See accompanying notes to consolidated financial statements.



34


MICRO LINEAR CORPORATION

NOTES TO CONSOLIDATED FINANCIAL STATEMENTS

1. Organization and Summary of Significant Accounting Policies

Organization

Micro Linear Corporation (the "Company") designs, develops, and markets
high performance analog and mixed signal integrated circuits for a broad range
of applications within the communications, computer, and industrial markets for
sale primarily in North America, Asia and Europe. The Company operates in a
single industry segment.

Basis of Presentation

The Company operates on a 52- or 53 -week fiscal year, ending on the Sunday
closest to December 31. Fiscal years 1998, 1997 and 1996 ended on January 3,
1999, December 28, 1997 and December 29, 1996, respectively, and fiscal 1997 and
1996 were comprised of 52 weeks and fiscal 1998 was comprised of 53 weeks. The
Company's fiscal quarters end on the Sunday closest to the end of each calendar
quarter. For presentation purposes, the accompanying financial statements refer
to the calendar year end of each respective year for convenience.

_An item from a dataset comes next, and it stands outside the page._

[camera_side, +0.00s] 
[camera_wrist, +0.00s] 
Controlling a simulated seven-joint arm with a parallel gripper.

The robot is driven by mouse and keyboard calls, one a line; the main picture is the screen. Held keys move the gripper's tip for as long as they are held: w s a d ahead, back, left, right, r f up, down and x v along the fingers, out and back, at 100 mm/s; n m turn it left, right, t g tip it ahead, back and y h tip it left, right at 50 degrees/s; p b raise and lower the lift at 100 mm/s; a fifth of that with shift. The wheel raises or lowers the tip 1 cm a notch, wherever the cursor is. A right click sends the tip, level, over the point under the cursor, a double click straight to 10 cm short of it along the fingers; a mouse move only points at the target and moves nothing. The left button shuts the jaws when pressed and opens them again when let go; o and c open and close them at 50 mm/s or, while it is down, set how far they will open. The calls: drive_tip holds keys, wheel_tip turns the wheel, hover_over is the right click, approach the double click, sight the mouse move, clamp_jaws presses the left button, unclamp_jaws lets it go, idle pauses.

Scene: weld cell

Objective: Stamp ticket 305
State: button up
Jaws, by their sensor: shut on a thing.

The consolidated financial statements include the accounts of the Company
and its subsidiaries. All significant intercompany accounts and transactions
have been eliminated.

Use of Estimates

The preparation of financial statements in conformity with generally
accepted accounting principles requires management to make estimates and
assumptions that affect the reported amounts of assets and liabilities and
disclosure of contingent assets and liabilities at the date of the financial
statements and the reported amounts of revenues and expenses during the
reporting period. Actual results could differ from those estimates.

Revenue Recognition and Deferred Income

Revenue from product sales to customers other than sales to domestic
distributors are recorded when products are shipped. Sales made to domestic
distributors, under agreements allowing price protection and right of return on
merchandise unsold by the distributors, are deferred until the merchandise is
sold by the distributors. Gross margin from shipments to international
distributors is deferred until those distributors notify the Company of product
sales to end users.

Export revenues, primarily to the Far East, represented 33%, 53% and 38% of
net revenues for the years ended December 31, 1998, 1997 and 1996, respectively.

In fiscal 1998, two customers accounted for 20% and 11% of net revenues,
respectively. In fiscal 1997, three customers accounted for 15%, 15% and 10% of
net revenues, respectively. In fiscal 1996, two customers accounted for 15% and
14% of net revenues, respectively.

Cash Equivalents

Cash equivalents consist of investments with original maturities at the
date of acquisition of ninety days or less that have insignificant interest rate
risk.



35


Short-Term Investments

The Company accounts for investments in accordance with Statement of
Financial Accounting Standards No. 115 (FAS 115), "Accounting for Certain
Investments in Debt and Equity Securities."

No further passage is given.